-- BEGIN --

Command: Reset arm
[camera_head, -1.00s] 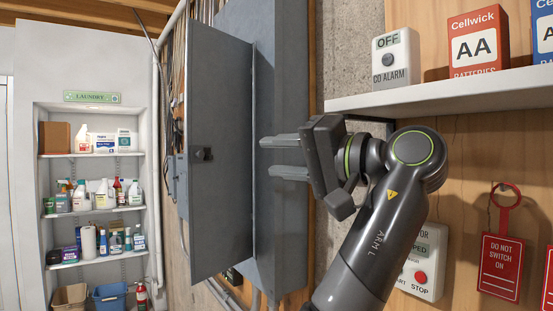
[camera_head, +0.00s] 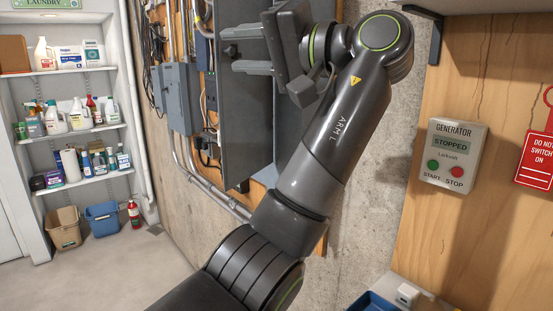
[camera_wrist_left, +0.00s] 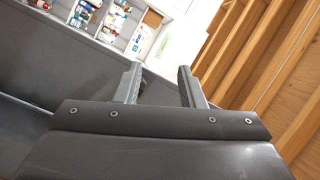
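My left arm, marked ARM L, reaches up through the middle of the head view. Its left gripper (camera_head: 243,52) is near the top edge, in front of the grey electrical panel with its door (camera_head: 243,125) swung open. In the left wrist view the two fingers (camera_wrist_left: 163,84) stand apart with nothing between them. The gripper is close to the panel door; I cannot tell whether it touches. My right gripper is not in view.
A generator control box (camera_head: 451,155) reading STOPPED and a red tag (camera_head: 540,158) are on the wood wall at right. Laundry shelves (camera_head: 75,131) with bottles stand at left. A blue bin (camera_head: 103,220) and a red extinguisher (camera_head: 134,214) are on the floor. Open floor lies at lower left.

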-- END --

▸ **TASK INSTRUCTIONS**: Your task is to return the lines above, from the first one up to and including the line containing "[camera_head, +0.00s]", minus any pictures.

▸ **FINISHED TASK**:
Command: Reset arm
[camera_head, -1.00s] 
[camera_head, +0.00s] 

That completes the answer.